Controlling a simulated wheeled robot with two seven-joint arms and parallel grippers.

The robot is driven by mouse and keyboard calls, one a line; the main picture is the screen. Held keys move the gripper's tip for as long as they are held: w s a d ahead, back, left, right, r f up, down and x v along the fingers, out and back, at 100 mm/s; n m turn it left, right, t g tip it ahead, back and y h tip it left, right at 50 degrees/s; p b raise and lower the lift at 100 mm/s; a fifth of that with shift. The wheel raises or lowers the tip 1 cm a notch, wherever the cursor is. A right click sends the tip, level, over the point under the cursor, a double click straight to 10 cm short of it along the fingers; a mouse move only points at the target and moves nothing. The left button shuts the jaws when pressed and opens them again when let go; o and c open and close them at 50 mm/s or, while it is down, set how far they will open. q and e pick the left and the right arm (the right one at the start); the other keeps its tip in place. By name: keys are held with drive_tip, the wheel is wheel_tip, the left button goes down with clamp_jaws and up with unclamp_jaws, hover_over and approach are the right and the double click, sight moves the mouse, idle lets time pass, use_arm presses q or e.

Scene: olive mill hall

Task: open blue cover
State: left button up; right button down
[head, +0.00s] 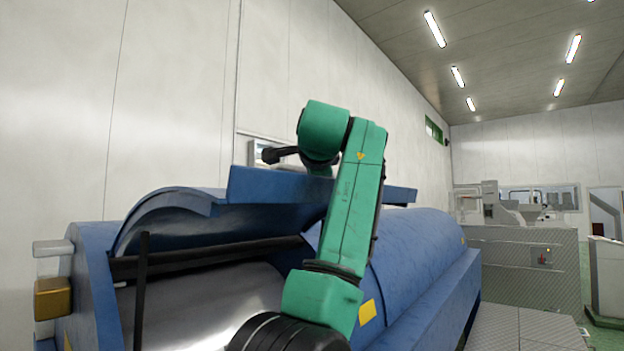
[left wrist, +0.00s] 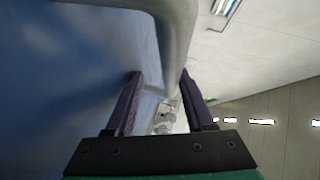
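The blue cover (head: 180,197) of the blue machine is partly raised, and its curved shell and flat edge plate (head: 265,186) stand above a dark opening. One green arm reaches up in front of it in the head view; the gripper there is mostly hidden by the arm and the edge plate. In the left wrist view my left gripper (left wrist: 161,72) has its two purple fingers apart, with a thick grey curved handle (left wrist: 178,45) passing between or just past the tips. The blue surface (left wrist: 75,80) fills the left side. My right gripper is not in view.
A shiny metal drum (head: 200,305) shows inside the opening. A fixed blue rounded housing (head: 425,245) lies to the right. A pale wall rises close behind the machine. Grey equipment (head: 515,260) stands farther right.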

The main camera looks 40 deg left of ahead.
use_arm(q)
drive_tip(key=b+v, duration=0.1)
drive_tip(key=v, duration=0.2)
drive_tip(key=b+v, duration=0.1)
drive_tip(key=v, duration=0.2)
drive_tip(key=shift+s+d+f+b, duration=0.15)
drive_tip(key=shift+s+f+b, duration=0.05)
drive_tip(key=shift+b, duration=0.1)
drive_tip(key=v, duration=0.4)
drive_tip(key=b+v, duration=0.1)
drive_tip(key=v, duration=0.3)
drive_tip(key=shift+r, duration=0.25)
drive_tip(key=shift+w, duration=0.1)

[Directive]: Count every line above that holds the word "down", and state the number and nothing more.

[Reply to the task]: 2